You’ve probably heard of the feedback sandwich—where you provide a piece of critical feedback by “sandwiching” it between two compliments. This is meant to soften the blow of the criticism. It’s transparent, unhelpful, and in some cases, insulting. What it really does is wash away your feedback. Save your sandwiches for lunch! Or breakfast. Or second breakfast.

Using the feedback sandwich is especially bad for newbies. Individuals who are early in their career (obviously) have less practice giving feedback, which often means their feedback is less clear. When surrounded by compliments, the recipient usually takes this feedback as a “nice to have” or interprets it as unimportant. This, of course, becomes needlessly frustrating for the reviewer. During their next review, they find that little to none of their feedback has been incorporated and they have to provide it all over again. How rude.

The Becca method

I’ve slowly been building up the following method of providing feedback over the last five years. It works best when you’re a subject matter expert (SME) in the area you’re reviewing (steps 3 & 4 can be difficult without expertise), but you can always plug in analogous examples for those steps

Step 1 - Provide absolute clarity

Give crystal clear feedback. Be specific. Be candid. You don’t need to be insulting to do either of those things, I promise. The goal is to ensure your author has zero confusion about the issue. Don’t leave it to interpretation.

Step 2 - Justify your critique

Why are you giving this feedback? Is it an issue of content guidelines? Is clarity an issue? Understanding where your critique comes from will give your author a better idea of how to fix it. Better yet, it could help prevent future issues.

Step 3 - Lead by example

What could be an alternative way to do this? If you have a clear example that further demonstrates your point, use it. However, be careful with this one. If you’re working with less experienced writers, you might end up providing examples again and again—essentially writing for them. Sometimes a better approach is to show an analogous example.

Step 4 - Show the effect

Why would that alternative be better? Build on your example by examining why it improves the work.

Other helpful methods


If you have a lot of feedback to provide, justifying it and providing examples can be pretty cumbersome, and frankly overkill. Using emojis (along with a key) can provide the clarity you need. Just make sure your chosen emojis are clear and you aren’t using too many. For example, the following key is short and sweet:

  • ⭐ (star) - Excellent point! Well done!
  • 😕 (confused) - This is unclear. I don’t understand what you mean here.
  • 🐛 (bug) - Something is broken. Please fix.
Warning! Emojis are not accessible to all. Assistive technology doesn't necessarily respond well to emojis and may read out confusing phrases or even skip over lines with emojis entirely. If your feedback system is set up using emojis, make sure to test it out with screen readers or adopt an alternative method (a replace-all method could potentially work here) if your feedback recipient uses assistive tech.

Canned feedback

If you review a lot of the same type of content, you probably provide a lot of the same feedback. It can be frustrating to write and rewrite the same thing over and over. Having a standing bank of feedback can help out. Collect feedback you’ve already given in a doc or a spreadsheet. Review and edit your feedback to be more “generic”, that is, if you’ve mentioned something really specific, like an author’s name, you can remove it, so that’s easier to copy and paste next time. You can reuse unrelated examples, but make sure to include a “before and after” to make sure your current author understands your intent.

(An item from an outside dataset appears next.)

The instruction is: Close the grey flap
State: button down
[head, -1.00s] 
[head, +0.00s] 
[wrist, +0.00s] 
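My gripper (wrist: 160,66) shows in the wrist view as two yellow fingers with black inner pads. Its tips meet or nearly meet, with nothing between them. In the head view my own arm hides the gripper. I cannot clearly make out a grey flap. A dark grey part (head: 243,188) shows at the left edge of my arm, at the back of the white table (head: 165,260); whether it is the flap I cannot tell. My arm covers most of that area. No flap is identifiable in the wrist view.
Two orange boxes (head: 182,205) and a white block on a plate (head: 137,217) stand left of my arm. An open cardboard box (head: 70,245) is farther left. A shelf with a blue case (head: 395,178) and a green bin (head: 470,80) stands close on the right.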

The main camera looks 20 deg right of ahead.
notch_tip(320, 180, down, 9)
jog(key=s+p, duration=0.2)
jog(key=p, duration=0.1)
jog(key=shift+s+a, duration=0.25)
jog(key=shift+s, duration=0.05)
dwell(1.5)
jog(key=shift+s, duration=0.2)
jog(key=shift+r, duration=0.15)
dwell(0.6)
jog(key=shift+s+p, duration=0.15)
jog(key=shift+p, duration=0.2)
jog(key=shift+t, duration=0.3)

I’ve done something similar in two previous roles and it significantly reduced the time I spent writing feedback. I made sure to provide a reason for my comment, a justification along with a reference (to ensure my authors that my comment was not an opinion), and a before and after to demonstrate the potential improvement.


Giving (and receiving) feedback is a crucial skill in any field, but as content people, reviews are a staple of our workflow. The ability to craft feedback that is understandable and actionable is crucial to moving content closer to launch. A systematic approach that provides clarity and sets expectations can help achieve this goal.